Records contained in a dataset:
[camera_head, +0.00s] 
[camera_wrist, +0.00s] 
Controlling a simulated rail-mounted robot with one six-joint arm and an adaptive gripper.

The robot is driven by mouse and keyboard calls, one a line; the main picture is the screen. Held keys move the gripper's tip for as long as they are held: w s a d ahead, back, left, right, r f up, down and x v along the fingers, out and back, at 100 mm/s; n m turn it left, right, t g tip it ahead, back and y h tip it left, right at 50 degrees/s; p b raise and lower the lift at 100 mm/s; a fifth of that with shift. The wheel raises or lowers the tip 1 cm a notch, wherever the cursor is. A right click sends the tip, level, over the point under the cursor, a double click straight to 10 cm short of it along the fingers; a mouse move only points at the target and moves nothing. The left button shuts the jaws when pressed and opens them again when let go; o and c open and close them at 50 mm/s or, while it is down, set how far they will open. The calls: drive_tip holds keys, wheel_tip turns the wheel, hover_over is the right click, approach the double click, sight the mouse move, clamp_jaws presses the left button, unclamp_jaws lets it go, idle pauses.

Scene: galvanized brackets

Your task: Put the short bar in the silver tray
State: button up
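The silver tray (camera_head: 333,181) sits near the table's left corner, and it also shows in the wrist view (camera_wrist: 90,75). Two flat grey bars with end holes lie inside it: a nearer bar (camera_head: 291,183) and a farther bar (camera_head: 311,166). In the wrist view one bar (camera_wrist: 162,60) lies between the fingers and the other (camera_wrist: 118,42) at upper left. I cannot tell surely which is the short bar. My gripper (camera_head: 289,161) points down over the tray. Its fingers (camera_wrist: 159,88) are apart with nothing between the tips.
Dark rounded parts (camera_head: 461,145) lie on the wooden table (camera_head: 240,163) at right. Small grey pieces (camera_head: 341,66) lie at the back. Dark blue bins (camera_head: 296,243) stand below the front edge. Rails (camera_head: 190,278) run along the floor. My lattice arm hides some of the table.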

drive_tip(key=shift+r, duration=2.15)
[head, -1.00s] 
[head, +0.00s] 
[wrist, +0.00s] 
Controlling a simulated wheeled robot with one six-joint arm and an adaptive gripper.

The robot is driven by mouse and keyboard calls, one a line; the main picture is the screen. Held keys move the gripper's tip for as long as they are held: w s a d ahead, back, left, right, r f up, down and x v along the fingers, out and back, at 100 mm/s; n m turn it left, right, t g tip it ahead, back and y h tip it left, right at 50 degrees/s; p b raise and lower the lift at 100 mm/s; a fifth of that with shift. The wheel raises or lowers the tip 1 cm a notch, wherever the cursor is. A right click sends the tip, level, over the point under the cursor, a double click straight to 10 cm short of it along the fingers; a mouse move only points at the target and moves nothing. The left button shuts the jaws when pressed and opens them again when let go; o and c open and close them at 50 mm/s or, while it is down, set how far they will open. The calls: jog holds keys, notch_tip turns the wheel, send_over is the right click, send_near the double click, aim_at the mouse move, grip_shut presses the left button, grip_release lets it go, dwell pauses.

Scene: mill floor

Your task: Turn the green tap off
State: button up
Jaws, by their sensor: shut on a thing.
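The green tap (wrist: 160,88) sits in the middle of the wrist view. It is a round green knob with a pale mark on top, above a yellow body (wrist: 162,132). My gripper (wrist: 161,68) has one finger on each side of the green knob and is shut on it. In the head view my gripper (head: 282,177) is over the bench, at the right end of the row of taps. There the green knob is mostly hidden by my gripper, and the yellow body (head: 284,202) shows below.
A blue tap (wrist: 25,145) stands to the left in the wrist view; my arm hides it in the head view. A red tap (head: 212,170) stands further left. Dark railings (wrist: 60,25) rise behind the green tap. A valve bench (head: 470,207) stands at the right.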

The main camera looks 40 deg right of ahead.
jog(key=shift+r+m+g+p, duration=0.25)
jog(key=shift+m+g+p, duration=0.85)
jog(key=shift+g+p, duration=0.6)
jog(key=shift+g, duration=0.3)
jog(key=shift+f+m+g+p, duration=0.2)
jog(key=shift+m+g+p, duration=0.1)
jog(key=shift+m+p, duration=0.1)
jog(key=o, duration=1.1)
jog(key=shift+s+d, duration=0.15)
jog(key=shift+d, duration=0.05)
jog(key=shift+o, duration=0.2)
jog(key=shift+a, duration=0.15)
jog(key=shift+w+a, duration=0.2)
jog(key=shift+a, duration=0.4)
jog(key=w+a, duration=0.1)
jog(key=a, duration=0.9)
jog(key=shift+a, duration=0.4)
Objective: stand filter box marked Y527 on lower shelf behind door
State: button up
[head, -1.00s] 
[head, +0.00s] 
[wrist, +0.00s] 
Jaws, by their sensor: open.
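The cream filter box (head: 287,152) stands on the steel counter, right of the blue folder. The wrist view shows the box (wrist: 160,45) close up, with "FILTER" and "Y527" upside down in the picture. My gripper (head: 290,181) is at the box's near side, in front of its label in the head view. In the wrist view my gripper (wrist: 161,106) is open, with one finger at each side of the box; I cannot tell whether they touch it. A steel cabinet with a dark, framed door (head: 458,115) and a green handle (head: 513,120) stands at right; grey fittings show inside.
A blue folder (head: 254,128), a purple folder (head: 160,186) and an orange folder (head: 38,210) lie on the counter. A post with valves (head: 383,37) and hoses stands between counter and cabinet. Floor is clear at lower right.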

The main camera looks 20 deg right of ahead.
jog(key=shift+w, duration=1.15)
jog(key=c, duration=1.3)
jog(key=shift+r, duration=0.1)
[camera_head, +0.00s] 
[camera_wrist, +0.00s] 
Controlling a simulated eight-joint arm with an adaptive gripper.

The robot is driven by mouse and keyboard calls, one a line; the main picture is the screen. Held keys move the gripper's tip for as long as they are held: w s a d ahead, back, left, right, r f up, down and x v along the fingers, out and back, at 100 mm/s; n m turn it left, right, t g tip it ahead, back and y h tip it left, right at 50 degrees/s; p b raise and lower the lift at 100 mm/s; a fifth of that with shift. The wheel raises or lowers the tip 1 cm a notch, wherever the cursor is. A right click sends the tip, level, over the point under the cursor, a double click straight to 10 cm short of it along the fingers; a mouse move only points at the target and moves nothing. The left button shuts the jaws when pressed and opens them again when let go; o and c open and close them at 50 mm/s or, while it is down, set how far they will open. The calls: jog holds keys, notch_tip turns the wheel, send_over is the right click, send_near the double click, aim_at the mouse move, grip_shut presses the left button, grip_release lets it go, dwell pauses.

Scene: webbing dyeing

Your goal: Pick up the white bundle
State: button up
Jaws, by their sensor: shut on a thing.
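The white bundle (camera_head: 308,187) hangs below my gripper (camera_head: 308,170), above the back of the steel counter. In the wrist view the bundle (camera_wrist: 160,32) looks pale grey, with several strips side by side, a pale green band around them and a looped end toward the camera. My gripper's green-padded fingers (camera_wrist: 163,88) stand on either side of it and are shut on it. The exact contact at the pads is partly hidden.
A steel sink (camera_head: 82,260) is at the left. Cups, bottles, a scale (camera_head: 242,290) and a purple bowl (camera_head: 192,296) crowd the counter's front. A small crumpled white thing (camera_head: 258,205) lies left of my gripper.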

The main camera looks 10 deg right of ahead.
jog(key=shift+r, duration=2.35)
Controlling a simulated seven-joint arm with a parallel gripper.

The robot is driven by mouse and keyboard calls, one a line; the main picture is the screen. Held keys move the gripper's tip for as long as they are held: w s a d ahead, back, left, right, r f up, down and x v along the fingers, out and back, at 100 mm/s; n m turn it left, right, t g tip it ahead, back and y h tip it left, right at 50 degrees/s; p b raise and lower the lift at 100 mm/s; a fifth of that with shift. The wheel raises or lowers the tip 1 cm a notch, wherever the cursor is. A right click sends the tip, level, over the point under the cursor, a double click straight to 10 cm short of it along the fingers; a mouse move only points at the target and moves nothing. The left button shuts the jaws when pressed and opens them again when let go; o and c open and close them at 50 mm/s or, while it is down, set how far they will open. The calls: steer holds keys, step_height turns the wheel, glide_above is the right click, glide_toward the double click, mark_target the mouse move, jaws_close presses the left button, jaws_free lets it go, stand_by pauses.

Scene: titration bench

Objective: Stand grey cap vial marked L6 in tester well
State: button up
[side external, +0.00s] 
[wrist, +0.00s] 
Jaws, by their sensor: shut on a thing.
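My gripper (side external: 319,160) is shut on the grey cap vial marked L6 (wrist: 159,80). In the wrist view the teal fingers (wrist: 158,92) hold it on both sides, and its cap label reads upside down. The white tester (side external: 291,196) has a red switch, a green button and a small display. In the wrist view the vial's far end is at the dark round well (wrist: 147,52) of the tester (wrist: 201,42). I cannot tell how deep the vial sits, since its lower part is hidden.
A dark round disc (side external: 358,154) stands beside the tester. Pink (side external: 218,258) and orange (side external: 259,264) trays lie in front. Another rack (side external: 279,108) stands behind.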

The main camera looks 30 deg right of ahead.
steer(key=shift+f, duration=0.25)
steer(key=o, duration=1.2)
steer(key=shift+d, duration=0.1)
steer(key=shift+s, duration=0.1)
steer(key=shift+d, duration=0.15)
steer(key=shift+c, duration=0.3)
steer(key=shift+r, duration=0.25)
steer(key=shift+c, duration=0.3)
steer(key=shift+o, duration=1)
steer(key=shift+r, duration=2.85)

What you need to do: Return the entries above unchanged, starting at the first line and stopping after the line with "Controlling a simulated rail-mounted".

Task response:
[camera_head, +0.00s] 
[camera_wrist, +0.00s] 
Controlling a simulated rail-mounted robot with one six-joint arm and an adaptive gripper.

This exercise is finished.